The uncompressed PCM 1.0 monaural soundtrack (in Swedish with optional English subtitles) is nicely done; any moments of distortion (which amount less to actual distortion than a certain occasional over-brassiness in, for example, ballet sequences with full orchestra, with all dialogue immediate and clear) sound more like the limitations of sound technology of the period than anything to do with the degree of care that was taken in bringing that sound to the disc.
Of the two Bergmans now being released simultaneously by Criterion, Summer with Monika is the one with all the extras; this comparatively bare-bones (and lower-priced) release has no supplements on the disc, though it does contain a 20-page booklet featuring an essay on the film by Criterion's frequently-employed Bergman expert Peter Cowie as well as, in the "About the Transfer" section in the back, a detailed explanation of the not-entirely-smooth process of obtaining the best source materials, which conscientiously accounts for the transfer's slight inferiority in quality compared to Monika's.

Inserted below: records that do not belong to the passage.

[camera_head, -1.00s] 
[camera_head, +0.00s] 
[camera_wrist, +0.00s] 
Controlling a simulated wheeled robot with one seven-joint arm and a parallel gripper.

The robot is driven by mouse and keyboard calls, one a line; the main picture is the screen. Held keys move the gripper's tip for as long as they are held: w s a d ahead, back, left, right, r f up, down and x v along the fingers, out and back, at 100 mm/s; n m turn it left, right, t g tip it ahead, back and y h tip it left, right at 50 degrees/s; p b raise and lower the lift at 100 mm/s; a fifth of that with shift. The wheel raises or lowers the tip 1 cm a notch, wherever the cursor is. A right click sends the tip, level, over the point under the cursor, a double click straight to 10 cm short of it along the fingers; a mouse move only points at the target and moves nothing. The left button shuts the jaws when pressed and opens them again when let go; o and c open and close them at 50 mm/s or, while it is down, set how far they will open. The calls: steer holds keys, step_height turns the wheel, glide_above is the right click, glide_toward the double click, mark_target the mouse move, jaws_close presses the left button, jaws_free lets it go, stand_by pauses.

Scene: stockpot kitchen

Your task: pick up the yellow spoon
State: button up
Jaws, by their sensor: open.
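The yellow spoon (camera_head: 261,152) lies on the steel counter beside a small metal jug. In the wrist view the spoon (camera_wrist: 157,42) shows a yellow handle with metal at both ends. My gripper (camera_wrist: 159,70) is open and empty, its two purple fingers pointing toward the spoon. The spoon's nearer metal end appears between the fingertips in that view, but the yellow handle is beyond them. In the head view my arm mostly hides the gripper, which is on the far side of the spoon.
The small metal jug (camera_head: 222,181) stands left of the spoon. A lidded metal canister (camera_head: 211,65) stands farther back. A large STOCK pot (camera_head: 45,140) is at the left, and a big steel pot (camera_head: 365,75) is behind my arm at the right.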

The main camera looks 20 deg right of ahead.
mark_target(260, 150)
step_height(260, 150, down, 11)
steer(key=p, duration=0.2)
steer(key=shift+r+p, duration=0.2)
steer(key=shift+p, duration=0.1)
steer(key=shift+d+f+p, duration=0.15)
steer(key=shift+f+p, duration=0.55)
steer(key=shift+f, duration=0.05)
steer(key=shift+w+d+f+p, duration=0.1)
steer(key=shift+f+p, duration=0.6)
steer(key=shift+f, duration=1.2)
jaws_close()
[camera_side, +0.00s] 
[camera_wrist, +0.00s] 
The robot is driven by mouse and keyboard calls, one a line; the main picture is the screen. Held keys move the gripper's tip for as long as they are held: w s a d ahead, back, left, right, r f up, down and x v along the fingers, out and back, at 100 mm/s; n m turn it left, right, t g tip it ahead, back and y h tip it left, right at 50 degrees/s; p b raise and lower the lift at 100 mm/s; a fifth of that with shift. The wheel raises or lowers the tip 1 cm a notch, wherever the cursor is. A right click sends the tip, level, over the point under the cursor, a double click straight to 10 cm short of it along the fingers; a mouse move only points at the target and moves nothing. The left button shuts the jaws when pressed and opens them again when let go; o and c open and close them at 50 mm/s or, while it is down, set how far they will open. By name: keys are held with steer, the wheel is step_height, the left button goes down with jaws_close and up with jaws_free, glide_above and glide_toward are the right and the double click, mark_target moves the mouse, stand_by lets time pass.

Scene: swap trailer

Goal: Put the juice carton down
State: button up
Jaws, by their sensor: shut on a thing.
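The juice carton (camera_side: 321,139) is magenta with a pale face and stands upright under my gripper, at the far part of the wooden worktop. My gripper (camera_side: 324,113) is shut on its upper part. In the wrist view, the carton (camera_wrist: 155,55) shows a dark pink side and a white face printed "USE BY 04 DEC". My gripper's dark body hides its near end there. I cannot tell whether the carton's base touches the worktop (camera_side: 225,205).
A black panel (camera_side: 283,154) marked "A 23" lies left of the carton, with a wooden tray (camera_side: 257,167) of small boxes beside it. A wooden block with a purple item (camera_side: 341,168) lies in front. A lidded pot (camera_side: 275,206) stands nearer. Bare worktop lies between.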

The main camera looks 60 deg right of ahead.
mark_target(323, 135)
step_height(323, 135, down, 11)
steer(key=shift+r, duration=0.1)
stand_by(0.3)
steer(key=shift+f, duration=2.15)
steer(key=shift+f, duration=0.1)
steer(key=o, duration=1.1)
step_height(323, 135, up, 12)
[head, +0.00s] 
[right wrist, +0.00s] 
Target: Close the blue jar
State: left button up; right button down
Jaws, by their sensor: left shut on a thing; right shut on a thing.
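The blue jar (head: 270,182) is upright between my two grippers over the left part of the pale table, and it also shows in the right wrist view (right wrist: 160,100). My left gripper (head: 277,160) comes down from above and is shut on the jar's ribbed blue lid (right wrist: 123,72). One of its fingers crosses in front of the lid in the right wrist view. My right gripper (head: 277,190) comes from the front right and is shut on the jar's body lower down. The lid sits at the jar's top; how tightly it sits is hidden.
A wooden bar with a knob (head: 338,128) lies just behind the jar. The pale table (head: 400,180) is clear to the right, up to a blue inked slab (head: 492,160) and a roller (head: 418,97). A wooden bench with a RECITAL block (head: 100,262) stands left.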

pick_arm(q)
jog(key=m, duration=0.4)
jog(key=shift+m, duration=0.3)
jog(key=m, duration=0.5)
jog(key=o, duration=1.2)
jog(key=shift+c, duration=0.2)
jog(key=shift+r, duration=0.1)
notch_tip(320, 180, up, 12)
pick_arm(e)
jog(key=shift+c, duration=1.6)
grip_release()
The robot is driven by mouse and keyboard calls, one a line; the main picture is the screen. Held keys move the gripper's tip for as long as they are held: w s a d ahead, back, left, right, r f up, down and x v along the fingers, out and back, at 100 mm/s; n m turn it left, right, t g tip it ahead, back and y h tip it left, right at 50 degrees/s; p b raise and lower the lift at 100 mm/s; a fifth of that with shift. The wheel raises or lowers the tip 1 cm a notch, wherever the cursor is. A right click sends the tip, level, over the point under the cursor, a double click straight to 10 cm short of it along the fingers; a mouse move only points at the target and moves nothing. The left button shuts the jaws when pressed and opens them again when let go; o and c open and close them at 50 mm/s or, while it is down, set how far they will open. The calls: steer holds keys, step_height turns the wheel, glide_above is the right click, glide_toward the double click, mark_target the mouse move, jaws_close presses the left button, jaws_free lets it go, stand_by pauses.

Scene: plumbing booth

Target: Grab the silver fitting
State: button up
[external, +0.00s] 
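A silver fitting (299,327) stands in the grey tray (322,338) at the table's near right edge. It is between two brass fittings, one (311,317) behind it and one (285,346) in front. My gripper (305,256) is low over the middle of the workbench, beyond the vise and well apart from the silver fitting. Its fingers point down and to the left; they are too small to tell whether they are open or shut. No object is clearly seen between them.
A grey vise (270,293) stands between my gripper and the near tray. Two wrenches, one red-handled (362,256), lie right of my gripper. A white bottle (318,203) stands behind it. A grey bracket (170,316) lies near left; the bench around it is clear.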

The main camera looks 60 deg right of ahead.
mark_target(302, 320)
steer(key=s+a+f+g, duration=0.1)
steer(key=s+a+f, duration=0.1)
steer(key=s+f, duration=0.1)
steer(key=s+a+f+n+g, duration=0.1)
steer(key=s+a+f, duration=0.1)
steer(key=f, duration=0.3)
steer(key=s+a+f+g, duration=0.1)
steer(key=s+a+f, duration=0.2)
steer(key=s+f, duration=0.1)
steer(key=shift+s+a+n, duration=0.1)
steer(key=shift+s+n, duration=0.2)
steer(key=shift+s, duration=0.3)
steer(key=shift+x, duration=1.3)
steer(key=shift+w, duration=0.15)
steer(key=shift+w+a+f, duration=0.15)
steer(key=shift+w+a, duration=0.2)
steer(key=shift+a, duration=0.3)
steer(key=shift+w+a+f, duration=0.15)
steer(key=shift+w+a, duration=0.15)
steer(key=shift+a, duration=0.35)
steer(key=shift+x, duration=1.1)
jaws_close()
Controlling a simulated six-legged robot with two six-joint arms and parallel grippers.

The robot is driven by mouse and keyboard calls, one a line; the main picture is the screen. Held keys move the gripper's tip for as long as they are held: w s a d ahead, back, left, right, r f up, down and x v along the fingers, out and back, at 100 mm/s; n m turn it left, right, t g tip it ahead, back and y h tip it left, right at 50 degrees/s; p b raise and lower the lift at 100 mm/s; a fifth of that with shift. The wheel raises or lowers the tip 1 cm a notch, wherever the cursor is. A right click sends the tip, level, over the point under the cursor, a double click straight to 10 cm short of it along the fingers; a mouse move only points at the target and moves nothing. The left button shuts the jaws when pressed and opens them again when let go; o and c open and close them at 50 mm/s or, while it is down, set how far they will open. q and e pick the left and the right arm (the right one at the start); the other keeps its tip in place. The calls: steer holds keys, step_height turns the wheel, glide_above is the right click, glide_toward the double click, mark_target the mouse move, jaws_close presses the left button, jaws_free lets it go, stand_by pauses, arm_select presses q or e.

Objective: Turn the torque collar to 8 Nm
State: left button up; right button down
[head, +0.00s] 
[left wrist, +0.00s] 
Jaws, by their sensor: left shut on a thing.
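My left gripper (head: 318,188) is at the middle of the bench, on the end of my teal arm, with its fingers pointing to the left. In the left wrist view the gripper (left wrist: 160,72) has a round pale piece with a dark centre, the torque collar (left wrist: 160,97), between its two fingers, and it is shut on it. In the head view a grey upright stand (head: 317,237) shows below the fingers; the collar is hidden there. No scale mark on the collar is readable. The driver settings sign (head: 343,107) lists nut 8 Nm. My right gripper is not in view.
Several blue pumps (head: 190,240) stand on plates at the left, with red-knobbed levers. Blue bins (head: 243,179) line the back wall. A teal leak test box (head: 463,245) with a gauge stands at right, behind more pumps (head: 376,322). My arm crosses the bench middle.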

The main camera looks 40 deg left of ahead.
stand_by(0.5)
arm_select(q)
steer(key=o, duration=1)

A lovely artifact from the early-'50s transitional period in Bergman's career -- a time during which he was gradually but surely developing from unusually gifted studio craftsman to world-class master -- 1951's Summer Interlude is minor as Bergman, to be sure, but it's not at all a "minor" film per se. It offers, in fact, the best of both the worlds Bergman was straddling at the time, with none of the awkward uncertainty or asymmetry that would have come had he been suffering from ambivalence or being of two contradictory minds. Bergman is beyond confident in his more traditional, familiar handling of his cinematic tools as the film makes its astute-enough but conventional dramatic progression, relating a troubled woman's journey back to the shattered youthful love that has left her with the inability to open her heart; his mastery of and accurate intuition within standard cinematic grammar are impressive on their own. In addition, there are exquisite moments amid nature, with the young lovers together in their remote summertime surroundings and the sun lighting up the vast, rippling surface of the sea, as well as the culminating beat of an artist facing herself down at a moment of despair, doubt, and reckoning, where Bergman gives us a preliminary glimpse of his further aesthetic ambitions, bringing his very particular, still in-utero visual/tonal touch to the image and the performances to leave us with that uncanny, deeply affected sense and put us in that sobered, near-spooked state that he would later be able to take us into for a film's entire running time. The contrast doesn't jar, though; the filmmaker's assurance is already there as he continues to develop and hone his distinctive voice, and the more standard moments are integrated well, so that the film's prosaic (but still, always, finely crafted) aspects seem to provide the perfect setting into which the rarer jewels -- the moments that approach profundity -- can be fitted snugly, all to harmonious effect. Summer Interlude shouldn't be anyone's introduction to Bergman the Artist, but it is a well and fully realized picture that engages on its own terms and has, for the initiated, the added attraction of capturing one of cinema's greats just as he's emerging from the chrysalis stage and beginning to show some quick but unmistakable flashes of his true, glorious, inimitable colors. Highly Recommended.